Jackie and Regina, the titular fishwives, are exactly the type of women their mothers warned them about, and they are joyful and unrepentant about it. Jackie speaks to the lack of happy endings for lesbians during the 1950s: She “doesn’t know any girls who have pulled off living happily ever after. She’s not sure how that would look or if she’d want it if she could have it.” Although she and Regina had no elders, no examples of how to live a lesbian fairy tale ending, they forge their own path, regardless.

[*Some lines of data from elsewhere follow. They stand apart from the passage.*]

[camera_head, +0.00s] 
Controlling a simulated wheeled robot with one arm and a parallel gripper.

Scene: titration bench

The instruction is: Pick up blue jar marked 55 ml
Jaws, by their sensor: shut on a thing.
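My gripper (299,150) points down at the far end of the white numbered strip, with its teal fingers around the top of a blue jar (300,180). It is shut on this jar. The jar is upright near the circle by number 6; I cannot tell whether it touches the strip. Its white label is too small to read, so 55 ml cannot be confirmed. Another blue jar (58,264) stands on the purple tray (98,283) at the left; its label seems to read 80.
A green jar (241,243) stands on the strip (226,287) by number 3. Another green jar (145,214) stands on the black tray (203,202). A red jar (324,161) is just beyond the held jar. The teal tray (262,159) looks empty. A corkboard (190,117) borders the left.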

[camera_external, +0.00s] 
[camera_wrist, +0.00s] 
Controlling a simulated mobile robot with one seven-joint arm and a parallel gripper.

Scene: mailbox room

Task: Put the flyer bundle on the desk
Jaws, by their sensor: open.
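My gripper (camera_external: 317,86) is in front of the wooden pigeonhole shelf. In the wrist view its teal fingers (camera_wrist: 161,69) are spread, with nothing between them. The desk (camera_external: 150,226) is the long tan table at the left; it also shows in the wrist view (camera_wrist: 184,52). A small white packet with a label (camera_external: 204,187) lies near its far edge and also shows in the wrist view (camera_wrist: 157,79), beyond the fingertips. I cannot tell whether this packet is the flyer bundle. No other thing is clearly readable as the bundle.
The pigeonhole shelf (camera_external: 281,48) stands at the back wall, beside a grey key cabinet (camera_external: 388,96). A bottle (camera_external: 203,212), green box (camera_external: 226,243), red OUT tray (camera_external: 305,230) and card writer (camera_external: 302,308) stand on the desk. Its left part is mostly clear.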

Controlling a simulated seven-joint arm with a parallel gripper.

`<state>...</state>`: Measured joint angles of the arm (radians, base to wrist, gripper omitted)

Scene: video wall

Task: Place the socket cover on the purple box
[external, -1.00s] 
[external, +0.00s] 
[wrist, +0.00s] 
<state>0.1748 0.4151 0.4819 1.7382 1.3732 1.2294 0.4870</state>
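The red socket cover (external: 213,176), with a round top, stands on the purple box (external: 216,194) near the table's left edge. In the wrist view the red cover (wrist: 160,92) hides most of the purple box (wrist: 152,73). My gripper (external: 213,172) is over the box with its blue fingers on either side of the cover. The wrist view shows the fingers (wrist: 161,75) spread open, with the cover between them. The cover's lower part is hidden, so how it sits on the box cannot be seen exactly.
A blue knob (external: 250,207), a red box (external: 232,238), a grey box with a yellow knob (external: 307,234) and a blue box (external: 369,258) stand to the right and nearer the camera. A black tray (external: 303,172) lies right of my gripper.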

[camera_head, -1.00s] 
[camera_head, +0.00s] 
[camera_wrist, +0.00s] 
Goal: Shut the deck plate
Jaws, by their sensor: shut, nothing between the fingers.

Despite its flaws—the characters and timelines sometimes tangle in muddying ways--Fishwives is a critical addition to the body of literature. Both an imperfect character study and an homage to the quiet warmth of a lifetime’s worth of love, both platonic and romantic, the novel charmed me; I won’t soon forget Regina and Jackie, or even the lives and worries of the neighborhood children they took under their wings. With Fishwives, Bellerose lovingly creates a realm of immersive humanity with characters you can’t help but root for and care about. |

Susanne Salehi is a queer writer and Memphis expat currently residing in Atlanta with her wife and two cats. Her labels are INFP, Taurus, and 4w5, and she spends her free time hiking and doing jigsaw puzzles. She works in advancement and daydreams about rugby and writing retreats. You can follow her Instagram @bookishcreature if you need more pictures of cats and books in your life.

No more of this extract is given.